What was it like moving from Korea to New Zealand when you were six?

It was quite cool. A lot of people, after they go to New Zealand, they think it’s a very relaxed and a very calm place. I loved living in New Zealand and I still love living there now. I feel really relaxed and feel really ‘home, home’ when I’m there.


When you turned pro, you appeared in a fun video with New Zealand rugby player Israel Dagg. How did that come about?

We are both ambassadors for the Love Golf campaign, to do with the New Zealand golf club membership. Around a similar time as we were doing a promo, I decided to turn pro, so we decided to link those two together. It was lucky for me to have a superstar, a sporting great from New Zealand, by my side. He gave some humour to the clip, so it was really cool to have him involved.


Your friend Cecilia Cho, who topped the World Amateur Ranking, gave up her New Zealand citizenship after turning pro. Have you had any thoughts along those lines?

No, no. I’ve been playing with the New Zealand flag on my bag next to my name for the last couple of years and I wasn’t thinking about changing at all. I want to play for New Zealand in the Olympics. I’m proud to have the silver fern next to my name. Nothing’s changed there.

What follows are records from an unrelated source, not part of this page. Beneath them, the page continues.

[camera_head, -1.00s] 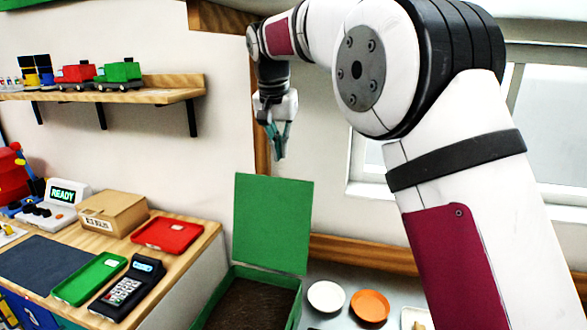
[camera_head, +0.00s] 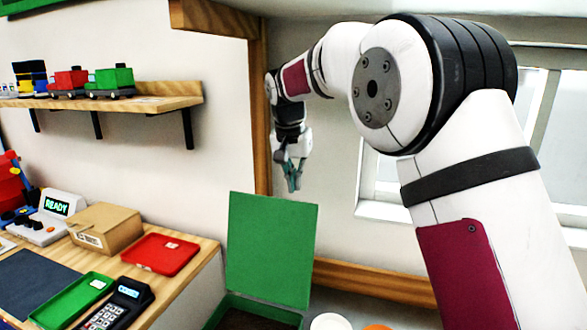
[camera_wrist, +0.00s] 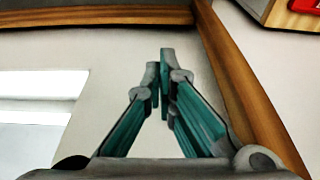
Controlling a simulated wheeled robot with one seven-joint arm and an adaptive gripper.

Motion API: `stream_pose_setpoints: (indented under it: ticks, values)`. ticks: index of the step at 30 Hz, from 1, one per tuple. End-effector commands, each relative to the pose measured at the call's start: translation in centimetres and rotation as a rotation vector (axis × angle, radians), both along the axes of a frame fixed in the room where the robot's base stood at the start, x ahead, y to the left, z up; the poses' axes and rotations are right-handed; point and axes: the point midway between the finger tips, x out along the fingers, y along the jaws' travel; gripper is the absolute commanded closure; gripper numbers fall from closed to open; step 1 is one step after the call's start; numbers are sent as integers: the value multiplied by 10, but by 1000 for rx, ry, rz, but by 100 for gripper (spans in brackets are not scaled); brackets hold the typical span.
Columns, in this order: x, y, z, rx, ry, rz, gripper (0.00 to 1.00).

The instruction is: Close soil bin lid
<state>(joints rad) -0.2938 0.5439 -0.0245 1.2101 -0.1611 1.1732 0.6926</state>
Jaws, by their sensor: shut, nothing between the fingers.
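The soil bin's green lid (camera_head: 270,250) stands upright, open, at the back of the bin in the head view. Only the top of the green bin (camera_head: 262,308) shows at the bottom edge, with dark soil (camera_head: 245,320) inside. My gripper (camera_head: 294,188) hangs just above and in front of or behind the lid's top edge; the depth is hard to tell. It points down, shut and empty. In the wrist view its teal fingers (camera_wrist: 160,62) meet at the tips, with bare wall beyond. The lid does not show there.
A wooden table on the left holds a red tray (camera_head: 161,253), a cardboard box (camera_head: 106,229), a green tray (camera_head: 73,300) and a card terminal (camera_head: 117,305). A white plate (camera_head: 330,322) and an orange plate (camera_head: 377,327) sit right of the bin.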

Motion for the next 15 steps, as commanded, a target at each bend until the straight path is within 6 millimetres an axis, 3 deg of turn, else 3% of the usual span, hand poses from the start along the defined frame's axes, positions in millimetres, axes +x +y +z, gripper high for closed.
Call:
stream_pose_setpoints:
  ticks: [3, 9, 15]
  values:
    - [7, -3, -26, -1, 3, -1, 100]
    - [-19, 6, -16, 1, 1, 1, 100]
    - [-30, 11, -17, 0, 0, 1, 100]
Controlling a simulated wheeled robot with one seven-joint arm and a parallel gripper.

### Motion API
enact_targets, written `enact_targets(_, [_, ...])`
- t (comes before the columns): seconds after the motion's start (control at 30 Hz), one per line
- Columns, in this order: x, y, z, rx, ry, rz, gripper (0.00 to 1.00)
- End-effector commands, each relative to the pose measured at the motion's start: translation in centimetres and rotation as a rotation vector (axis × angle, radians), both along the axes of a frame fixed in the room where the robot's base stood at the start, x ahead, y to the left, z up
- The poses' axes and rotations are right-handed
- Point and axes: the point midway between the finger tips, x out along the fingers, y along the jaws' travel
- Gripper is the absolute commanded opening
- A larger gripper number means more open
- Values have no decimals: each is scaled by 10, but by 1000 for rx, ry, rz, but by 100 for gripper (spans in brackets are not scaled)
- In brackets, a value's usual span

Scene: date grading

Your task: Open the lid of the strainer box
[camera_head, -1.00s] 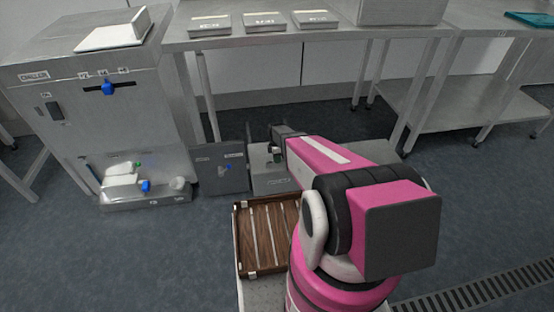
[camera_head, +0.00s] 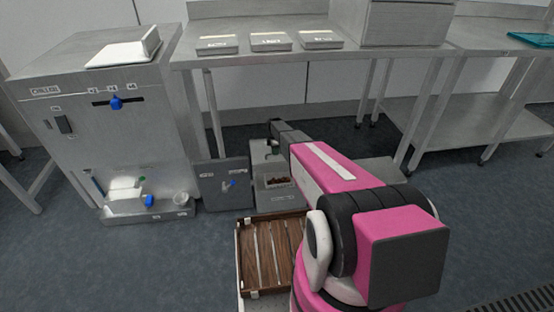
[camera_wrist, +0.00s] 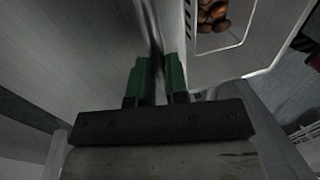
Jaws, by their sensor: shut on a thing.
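The strainer box (camera_head: 283,201) is a grey metal box on the floor, with a label on its front and brown dates (camera_head: 278,181) visible inside. A light grey panel, apparently its lid (camera_head: 258,152), stands raised behind the dates. My gripper (camera_head: 272,147) is at the upper edge of this panel, partly hidden by my pink arm. In the wrist view the green fingertips of my gripper (camera_wrist: 159,75) are closed on a thin metal edge. The dates (camera_wrist: 211,14) lie to its right. The lid's hinge is hidden.
A dark grey box (camera_head: 222,185) stands just left, near a large metal machine (camera_head: 110,120). A slatted wooden tray (camera_head: 250,252) lies in front. A steel table (camera_head: 300,52) with several metal boxes stands behind. Open floor lies at left front.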

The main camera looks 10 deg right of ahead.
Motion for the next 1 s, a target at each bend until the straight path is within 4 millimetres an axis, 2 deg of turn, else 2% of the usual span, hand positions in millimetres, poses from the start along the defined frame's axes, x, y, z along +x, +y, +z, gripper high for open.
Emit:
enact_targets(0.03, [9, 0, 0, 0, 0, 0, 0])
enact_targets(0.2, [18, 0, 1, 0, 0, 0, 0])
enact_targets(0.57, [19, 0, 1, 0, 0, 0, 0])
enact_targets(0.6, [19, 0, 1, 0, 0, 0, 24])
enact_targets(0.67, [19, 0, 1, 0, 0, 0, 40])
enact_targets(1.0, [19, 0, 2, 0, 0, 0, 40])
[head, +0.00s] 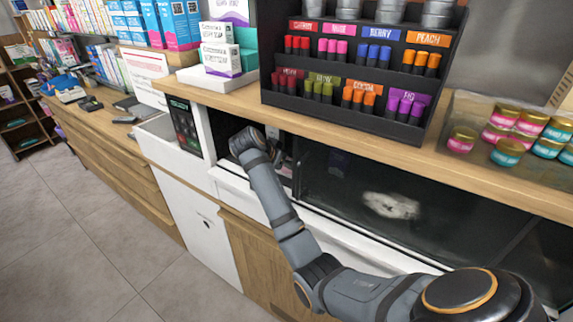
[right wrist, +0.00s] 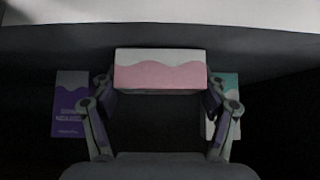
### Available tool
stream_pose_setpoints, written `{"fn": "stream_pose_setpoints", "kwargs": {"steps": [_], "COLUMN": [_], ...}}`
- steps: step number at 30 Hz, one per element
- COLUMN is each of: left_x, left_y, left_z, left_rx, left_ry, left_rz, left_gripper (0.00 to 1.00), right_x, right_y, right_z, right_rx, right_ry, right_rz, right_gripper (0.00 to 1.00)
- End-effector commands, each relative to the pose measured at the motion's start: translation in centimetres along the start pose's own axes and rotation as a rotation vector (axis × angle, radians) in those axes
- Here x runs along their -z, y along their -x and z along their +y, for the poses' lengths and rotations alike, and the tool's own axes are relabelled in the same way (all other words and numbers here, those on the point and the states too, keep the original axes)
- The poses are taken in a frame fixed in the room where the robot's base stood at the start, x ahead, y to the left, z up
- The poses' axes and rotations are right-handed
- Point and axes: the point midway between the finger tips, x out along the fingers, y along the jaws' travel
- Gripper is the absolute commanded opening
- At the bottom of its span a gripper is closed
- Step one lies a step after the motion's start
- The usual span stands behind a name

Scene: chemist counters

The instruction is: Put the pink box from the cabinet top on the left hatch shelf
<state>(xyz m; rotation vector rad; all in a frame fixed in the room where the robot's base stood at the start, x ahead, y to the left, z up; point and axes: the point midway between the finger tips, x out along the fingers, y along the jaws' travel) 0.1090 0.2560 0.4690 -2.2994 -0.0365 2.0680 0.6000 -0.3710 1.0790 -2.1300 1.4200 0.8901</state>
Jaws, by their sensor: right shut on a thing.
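The pink box (right wrist: 160,75), white on top with a wavy pink lower part, is between the fingers of my right gripper (right wrist: 160,88), which is shut on it. In the head view my right arm reaches into the dark opening (head: 226,122) under the counter top. My right gripper (head: 280,150) is partly hidden there, and I cannot make out the box in that view. The surface under the box is too dark to tell whether they touch. My left gripper is not in view.
In the right wrist view, a purple box (right wrist: 69,104) stands left of the gripper and a teal-and-white box (right wrist: 222,105) right, partly behind a finger. In the head view, a dark glass panel (head: 345,190) lies right of the opening. A black display rack (head: 350,65) stands on the counter above.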

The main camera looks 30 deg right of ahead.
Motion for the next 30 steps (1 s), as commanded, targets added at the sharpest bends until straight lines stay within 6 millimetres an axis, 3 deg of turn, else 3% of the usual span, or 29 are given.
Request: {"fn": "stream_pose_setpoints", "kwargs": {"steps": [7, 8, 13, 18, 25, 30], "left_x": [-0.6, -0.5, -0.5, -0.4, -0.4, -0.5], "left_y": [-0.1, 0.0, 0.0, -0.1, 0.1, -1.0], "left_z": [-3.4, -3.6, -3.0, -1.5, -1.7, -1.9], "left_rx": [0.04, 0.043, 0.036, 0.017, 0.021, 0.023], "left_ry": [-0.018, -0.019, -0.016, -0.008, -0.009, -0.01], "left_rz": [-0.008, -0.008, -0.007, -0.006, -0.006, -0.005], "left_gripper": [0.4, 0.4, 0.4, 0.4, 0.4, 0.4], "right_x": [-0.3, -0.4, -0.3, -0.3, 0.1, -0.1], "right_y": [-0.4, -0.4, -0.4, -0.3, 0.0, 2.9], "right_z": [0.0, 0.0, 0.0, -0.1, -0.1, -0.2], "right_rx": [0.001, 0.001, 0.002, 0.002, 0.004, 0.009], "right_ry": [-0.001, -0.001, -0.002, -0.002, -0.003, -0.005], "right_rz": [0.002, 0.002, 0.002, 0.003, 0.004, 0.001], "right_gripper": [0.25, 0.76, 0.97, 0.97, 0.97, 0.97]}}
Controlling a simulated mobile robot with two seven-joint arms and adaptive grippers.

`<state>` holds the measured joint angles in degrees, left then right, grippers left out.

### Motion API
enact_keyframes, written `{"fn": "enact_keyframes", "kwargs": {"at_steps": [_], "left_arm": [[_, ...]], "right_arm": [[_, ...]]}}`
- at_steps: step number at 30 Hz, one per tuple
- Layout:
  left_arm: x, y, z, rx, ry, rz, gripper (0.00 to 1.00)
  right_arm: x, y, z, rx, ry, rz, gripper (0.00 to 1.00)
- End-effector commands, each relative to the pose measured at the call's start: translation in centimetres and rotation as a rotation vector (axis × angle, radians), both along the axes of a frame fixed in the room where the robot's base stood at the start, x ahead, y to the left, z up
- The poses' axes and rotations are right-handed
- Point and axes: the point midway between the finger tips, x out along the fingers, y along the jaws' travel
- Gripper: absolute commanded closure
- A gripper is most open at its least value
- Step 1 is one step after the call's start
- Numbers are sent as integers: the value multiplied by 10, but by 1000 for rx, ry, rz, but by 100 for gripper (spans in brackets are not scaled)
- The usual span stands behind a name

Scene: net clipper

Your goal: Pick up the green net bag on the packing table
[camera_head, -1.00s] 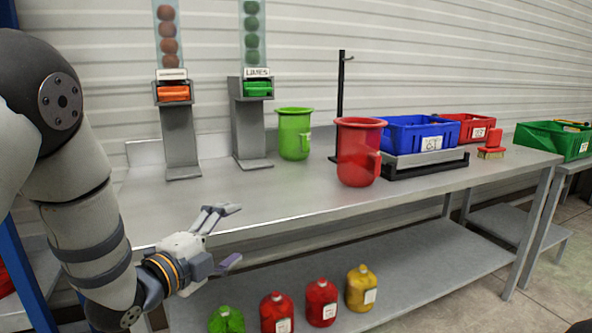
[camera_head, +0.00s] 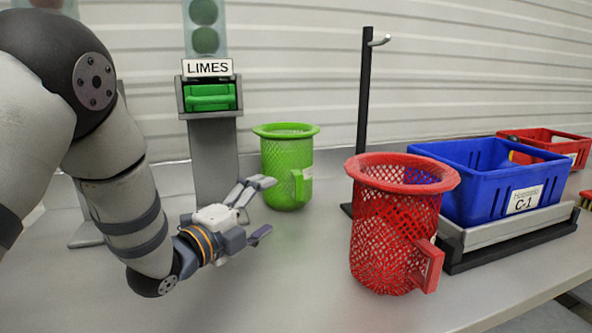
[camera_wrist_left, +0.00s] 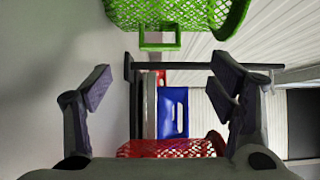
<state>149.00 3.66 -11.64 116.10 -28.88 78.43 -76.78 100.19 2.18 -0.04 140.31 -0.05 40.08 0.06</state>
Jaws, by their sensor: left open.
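The green net bag (camera_head: 285,165) stands upright on the packing table (camera_head: 300,270), in front of the back wall and right of the limes dispenser. It has a wide rim and a handle on its right side. In the left wrist view the bag (camera_wrist_left: 175,14) shows at the top edge, with its square handle hanging into view. My left gripper (camera_head: 268,208) is open and empty, in front of the bag and a little to its left in the head view. In the left wrist view its fingers (camera_wrist_left: 160,90) are spread wide with nothing between them. My right gripper does not show.
A red net bag (camera_head: 390,235) stands at the front, right of my left gripper. Behind it is a black post (camera_head: 363,100) with a hook. A blue crate (camera_head: 475,185) sits on a scale (camera_head: 510,232), with a red crate (camera_head: 560,145) beyond. The limes dispenser (camera_head: 212,150) stands behind my arm.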

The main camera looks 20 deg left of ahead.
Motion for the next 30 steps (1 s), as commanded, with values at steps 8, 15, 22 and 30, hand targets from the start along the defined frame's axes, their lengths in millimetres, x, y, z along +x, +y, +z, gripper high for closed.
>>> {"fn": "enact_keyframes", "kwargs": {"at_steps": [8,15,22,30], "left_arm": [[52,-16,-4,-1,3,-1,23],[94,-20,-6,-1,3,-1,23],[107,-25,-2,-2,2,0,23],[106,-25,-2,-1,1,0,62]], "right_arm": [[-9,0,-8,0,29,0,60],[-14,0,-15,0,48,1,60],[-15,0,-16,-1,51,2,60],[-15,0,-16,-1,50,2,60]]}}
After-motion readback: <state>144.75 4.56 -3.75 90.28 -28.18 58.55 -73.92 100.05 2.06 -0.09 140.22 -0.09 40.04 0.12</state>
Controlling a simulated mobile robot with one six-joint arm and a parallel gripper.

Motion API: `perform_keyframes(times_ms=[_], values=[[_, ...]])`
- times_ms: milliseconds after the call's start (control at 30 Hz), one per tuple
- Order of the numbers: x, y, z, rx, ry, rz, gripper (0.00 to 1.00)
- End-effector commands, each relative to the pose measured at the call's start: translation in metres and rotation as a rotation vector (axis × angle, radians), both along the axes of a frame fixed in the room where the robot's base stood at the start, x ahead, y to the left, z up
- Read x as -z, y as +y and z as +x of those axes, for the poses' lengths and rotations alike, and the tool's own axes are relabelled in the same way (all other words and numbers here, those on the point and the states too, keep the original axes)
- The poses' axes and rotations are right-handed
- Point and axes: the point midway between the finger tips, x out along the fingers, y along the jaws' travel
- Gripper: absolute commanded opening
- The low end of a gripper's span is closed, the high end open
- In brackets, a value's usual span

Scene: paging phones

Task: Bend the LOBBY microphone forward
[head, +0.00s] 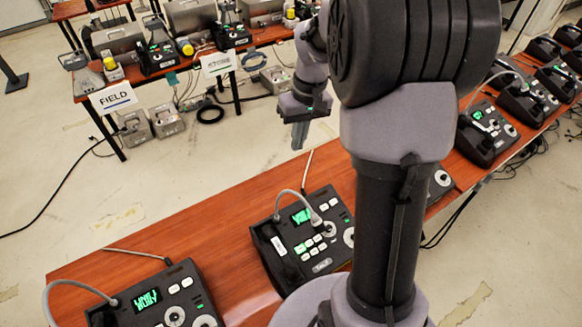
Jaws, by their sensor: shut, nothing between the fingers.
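A paging phone (279,255) stands on the near wooden table. Its grey gooseneck microphone (292,192) arches over to the right, its tip above the keys. Another paging phone (181,283) at the lower left has a gooseneck microphone (76,286) curving off to the left; the bottom of this phone is cut off. I cannot read a LOBBY label on any phone. My gripper (298,138) is shut and empty, pointing down above the far edge of the near table, apart from the phones. My arm hides part of the table.
More phones (487,134) stand at the right, partly behind my arm. A farther table bears FIELD (112,98) and STORE (218,63) signs and several devices. Bare wood (215,225) lies between the two near phones. Cables lie on the floor.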

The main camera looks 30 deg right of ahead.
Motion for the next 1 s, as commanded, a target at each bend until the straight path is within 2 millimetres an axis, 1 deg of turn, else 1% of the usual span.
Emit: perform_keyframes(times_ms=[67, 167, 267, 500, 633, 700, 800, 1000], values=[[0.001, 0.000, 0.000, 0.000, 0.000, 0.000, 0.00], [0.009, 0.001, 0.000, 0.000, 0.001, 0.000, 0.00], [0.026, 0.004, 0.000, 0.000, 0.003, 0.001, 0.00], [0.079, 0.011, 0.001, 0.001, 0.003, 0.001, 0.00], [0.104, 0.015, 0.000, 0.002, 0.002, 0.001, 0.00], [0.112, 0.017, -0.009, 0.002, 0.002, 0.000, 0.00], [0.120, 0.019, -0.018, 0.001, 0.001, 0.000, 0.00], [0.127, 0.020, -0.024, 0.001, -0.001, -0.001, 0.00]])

How do you balance your golf life with school life?

I still go to school while I’m home, at Pinehurst, where I’ve been going for six years, but when I’m not there I do my studies on the road.


Over the last year, I’ve been doing a lot of correspondence. I’ve been taking subjects that are easier to do when I’m on the road, things like English Language. I took photography last year and that’s a subject where I could take some beautiful photos at the places I go to and make the portfolio later.


Once you finish school, do you intend to go to university or focus solely on golf?

No, I want to go to university. I don’t know where exactly, but we’re looking at some schools at the moment. I’ve always thought about going to university, so nothing’s really changed.